At that point we would have a poorly designed isoperibolic calorimeter with
a ridiculously long settle time. It would take months to calibrate. As
Hemminger and Hohne emphasize, with a properly designed isoperibolic
calorimeter the heat losses are predictable and controlled. They are also
fast enough to allow a calibration in a reasonable amount of time.

Because the pump constantly does the same amount of work, and it is left
running pretty much all the time, we know this terminal temperature remains
the same. So if we reduce the noise enough to detect this temperature, we
can simply subtract it. A piece of cake!

If we still can't detect it with reduced noise, it is too small to worry
about.

(To be more accurate, we could estimate how much power the temperature
indicates when nothing else is running, and then subtract that much power,
rather than the temperature.)

Let me add a note about this pump itself (Iwaki Co., Magnet Pump MD-6K-N).
In the report I wrote: “the motor runs cool and it is well separated from
the pump mechanism.” Small pumps are inefficient. This one is of excellent
quality but at maximum power it consumes 18 W to produce 3 W of pump power.
A badly designed pump will add a lot more heat to the fluid from the motor
than from stirring. This one is designed to keep the motor heat away from
the fluid. It is a cylinder, with the motor at one end and the pump at the
other, and plastic housing in between. I put my hand on the motor side and
felt it was warm. The pump side was room temperature. (I estimate the motor
side was radiating about 3 W. If it had been the ~18 W it would be too hot
to touch.) Mizuno has a cheaper pump with metal housing.
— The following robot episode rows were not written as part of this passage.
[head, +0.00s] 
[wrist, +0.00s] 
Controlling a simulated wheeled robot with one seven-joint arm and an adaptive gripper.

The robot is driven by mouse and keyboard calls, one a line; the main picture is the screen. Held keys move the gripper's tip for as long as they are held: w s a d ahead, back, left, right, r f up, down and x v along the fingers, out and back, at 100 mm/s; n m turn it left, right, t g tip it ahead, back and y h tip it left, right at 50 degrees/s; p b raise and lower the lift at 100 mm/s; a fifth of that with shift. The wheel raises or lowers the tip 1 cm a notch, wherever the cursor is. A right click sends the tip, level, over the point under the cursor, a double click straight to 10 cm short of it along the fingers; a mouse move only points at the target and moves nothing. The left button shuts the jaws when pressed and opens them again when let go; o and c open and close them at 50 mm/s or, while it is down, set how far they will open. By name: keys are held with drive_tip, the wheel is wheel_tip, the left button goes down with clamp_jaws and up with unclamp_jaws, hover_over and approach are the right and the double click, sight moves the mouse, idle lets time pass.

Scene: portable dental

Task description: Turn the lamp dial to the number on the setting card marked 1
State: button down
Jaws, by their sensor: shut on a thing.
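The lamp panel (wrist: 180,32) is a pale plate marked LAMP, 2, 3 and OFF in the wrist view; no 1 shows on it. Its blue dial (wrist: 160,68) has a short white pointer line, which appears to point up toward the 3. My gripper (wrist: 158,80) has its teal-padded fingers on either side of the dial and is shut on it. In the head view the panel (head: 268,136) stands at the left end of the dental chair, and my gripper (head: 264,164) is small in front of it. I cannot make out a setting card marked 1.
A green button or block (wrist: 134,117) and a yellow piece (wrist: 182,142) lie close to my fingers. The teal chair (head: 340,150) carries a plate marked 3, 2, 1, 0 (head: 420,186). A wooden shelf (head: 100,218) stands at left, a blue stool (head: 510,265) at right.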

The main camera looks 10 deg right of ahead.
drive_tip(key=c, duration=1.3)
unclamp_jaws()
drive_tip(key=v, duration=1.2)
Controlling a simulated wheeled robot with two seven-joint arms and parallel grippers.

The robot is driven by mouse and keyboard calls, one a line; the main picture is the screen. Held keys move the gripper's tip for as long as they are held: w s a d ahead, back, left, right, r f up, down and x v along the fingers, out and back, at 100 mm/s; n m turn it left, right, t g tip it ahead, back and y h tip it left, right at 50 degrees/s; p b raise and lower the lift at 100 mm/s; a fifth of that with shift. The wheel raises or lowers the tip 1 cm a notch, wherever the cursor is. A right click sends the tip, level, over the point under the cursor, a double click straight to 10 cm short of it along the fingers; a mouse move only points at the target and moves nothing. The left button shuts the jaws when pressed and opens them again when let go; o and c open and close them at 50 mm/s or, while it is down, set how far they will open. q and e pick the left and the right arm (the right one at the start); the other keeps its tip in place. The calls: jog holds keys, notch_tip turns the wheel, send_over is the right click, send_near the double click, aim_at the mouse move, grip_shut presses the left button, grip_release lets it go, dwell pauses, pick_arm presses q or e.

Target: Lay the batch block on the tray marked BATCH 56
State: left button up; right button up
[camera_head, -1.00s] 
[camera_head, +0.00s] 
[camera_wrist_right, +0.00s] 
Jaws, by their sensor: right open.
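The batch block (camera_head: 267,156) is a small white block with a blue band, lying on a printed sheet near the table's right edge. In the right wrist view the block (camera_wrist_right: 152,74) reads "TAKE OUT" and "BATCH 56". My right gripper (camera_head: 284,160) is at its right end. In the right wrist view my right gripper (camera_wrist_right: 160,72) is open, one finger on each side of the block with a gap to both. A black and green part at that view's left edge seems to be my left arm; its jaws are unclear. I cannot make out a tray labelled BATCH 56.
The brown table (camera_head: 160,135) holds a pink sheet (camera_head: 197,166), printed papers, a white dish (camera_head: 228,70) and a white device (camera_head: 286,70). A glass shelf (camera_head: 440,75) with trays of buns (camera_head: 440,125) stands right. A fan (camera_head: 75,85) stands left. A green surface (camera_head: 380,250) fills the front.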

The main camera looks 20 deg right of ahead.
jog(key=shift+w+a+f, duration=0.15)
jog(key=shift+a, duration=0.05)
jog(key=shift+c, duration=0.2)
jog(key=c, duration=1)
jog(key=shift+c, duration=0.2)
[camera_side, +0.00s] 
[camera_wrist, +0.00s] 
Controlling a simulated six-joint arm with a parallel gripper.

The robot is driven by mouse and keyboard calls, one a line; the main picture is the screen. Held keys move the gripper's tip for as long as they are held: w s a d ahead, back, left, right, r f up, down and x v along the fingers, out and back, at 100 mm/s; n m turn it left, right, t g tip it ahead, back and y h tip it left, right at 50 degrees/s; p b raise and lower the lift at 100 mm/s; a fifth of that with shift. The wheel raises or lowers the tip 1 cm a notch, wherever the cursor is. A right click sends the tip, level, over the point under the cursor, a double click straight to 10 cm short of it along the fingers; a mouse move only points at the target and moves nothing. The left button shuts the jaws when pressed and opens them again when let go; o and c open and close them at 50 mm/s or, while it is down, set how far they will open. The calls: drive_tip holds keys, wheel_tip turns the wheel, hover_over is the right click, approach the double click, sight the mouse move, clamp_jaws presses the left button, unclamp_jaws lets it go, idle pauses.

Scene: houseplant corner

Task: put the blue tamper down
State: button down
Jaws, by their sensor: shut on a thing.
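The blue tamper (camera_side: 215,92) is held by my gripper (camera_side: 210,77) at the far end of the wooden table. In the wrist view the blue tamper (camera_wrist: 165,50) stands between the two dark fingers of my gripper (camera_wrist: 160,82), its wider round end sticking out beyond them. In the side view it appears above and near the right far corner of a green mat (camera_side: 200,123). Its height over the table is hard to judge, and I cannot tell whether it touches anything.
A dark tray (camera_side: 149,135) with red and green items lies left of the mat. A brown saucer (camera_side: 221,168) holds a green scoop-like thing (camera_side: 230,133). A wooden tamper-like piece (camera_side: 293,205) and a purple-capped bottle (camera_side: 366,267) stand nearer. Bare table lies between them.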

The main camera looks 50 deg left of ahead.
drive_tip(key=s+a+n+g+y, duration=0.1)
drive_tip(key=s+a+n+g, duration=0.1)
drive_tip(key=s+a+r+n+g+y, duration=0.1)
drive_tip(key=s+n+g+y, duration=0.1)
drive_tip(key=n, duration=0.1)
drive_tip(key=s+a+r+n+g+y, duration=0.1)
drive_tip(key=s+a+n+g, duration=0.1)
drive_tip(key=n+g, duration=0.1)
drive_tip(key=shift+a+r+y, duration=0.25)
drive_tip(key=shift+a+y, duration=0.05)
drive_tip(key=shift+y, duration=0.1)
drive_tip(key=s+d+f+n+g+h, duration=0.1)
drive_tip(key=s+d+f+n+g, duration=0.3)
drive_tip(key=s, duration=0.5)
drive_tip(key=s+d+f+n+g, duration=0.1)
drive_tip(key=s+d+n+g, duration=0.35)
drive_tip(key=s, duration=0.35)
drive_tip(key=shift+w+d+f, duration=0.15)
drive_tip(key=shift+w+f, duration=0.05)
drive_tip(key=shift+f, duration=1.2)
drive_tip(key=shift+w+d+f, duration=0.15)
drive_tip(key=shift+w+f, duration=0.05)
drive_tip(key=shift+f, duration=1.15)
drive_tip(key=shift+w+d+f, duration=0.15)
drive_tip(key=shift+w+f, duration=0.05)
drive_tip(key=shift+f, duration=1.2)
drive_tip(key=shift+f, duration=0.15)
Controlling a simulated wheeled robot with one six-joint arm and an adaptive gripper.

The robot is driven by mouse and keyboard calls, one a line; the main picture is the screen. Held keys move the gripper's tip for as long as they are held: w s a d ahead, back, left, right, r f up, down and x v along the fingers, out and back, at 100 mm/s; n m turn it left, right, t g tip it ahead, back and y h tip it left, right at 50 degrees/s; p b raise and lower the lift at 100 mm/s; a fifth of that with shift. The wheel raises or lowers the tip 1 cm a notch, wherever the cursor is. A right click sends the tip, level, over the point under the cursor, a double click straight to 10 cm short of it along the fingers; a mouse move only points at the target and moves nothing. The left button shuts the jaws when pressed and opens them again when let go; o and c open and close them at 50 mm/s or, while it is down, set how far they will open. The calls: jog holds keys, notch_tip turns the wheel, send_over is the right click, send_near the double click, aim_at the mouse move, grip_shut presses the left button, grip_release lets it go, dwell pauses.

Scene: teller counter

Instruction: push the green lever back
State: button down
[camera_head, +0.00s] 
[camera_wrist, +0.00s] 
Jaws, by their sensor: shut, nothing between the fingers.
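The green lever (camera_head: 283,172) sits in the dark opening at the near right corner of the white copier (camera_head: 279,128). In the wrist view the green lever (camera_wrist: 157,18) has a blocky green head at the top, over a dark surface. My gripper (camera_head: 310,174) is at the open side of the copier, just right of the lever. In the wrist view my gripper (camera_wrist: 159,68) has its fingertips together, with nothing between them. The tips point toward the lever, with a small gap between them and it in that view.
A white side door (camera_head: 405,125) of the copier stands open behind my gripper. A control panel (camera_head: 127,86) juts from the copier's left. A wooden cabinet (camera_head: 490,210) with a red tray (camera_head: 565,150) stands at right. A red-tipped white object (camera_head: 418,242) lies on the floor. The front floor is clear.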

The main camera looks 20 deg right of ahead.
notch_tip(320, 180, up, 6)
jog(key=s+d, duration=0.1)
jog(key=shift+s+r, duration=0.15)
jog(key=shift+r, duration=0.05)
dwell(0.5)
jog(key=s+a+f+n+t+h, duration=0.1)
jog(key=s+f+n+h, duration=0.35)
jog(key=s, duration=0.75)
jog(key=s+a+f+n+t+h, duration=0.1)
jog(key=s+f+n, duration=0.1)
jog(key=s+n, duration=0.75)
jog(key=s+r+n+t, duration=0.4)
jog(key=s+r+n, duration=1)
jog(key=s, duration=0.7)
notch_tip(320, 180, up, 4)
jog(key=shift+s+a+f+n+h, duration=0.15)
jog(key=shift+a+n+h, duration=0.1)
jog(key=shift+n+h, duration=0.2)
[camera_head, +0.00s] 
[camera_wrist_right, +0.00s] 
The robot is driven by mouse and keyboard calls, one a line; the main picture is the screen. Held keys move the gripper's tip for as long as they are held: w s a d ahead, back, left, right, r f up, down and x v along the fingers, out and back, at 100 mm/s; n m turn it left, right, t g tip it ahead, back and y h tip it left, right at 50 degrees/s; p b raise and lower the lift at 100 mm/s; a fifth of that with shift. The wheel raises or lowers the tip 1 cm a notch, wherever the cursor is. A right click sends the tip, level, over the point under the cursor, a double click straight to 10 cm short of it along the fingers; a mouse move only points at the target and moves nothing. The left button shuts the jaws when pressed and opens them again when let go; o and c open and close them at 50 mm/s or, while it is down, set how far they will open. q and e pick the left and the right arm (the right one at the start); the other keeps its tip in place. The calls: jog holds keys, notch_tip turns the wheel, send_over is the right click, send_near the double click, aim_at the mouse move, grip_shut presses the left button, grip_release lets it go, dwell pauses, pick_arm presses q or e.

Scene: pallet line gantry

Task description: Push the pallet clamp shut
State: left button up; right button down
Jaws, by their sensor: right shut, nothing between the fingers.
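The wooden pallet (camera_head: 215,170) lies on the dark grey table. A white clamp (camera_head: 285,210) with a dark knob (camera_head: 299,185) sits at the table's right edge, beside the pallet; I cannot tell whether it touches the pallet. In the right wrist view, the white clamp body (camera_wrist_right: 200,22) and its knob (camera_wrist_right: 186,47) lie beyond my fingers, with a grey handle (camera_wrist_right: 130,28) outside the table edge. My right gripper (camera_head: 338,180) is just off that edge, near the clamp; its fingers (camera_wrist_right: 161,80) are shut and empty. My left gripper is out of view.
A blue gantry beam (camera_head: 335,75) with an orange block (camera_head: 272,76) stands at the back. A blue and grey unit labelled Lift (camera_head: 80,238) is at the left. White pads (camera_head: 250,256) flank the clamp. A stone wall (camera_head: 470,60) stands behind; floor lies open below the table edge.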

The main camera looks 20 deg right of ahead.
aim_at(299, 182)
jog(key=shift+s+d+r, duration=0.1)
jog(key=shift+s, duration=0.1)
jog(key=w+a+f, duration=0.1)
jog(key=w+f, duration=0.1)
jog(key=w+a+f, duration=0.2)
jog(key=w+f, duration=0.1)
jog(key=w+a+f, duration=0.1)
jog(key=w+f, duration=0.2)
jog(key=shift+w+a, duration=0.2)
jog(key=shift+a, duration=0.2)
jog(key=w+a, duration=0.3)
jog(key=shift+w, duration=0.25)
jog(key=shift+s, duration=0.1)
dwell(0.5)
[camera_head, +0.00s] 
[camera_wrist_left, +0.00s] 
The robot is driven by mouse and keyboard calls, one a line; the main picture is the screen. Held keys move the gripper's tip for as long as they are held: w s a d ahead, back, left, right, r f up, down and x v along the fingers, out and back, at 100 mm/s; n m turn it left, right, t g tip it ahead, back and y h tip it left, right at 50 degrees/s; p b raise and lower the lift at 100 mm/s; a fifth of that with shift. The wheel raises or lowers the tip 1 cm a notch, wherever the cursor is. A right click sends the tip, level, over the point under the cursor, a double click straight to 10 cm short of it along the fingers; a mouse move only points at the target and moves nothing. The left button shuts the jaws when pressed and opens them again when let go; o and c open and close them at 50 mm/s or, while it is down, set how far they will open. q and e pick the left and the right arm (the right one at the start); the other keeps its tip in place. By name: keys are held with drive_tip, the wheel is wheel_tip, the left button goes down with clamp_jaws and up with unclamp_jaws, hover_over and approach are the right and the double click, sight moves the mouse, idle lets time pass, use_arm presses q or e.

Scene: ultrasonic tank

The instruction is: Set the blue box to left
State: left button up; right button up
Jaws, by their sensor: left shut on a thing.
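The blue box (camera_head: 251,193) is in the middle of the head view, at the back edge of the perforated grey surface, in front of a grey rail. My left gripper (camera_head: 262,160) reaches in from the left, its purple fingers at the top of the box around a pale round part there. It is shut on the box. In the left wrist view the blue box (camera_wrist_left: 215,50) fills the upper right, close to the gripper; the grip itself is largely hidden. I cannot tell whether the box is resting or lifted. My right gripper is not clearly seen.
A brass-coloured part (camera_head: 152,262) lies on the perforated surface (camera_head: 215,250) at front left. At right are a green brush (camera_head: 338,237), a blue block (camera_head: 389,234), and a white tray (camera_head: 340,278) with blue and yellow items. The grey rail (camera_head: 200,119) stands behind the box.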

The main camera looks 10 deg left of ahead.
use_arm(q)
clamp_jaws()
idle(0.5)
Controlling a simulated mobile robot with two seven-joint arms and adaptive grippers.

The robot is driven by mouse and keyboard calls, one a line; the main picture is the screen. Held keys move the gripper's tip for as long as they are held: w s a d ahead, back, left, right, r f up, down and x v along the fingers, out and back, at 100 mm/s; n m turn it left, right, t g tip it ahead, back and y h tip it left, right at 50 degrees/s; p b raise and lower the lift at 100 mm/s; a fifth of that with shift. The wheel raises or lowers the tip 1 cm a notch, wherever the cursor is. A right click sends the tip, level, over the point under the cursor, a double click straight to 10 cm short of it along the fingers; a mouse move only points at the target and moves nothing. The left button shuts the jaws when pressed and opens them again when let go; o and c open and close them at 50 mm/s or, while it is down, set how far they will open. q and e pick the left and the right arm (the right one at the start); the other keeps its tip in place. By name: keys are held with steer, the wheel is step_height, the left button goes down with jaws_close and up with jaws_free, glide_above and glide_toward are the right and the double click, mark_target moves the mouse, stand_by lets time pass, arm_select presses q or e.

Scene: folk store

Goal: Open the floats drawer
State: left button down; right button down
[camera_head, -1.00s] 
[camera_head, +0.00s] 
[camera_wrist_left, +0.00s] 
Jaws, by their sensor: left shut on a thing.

He stopped using
it because the whole thing seemed to be getting warm and he thought it
might add heat to the cooling water.

I asked Mizuno to check the power input to this pump with the WattChecker
watt meter. This will tell us a little more about how much stirring power
the pump produces. However, I expect the ratio of electric power to
stirring power is not fixed at 6:1. It gets worse at the low end.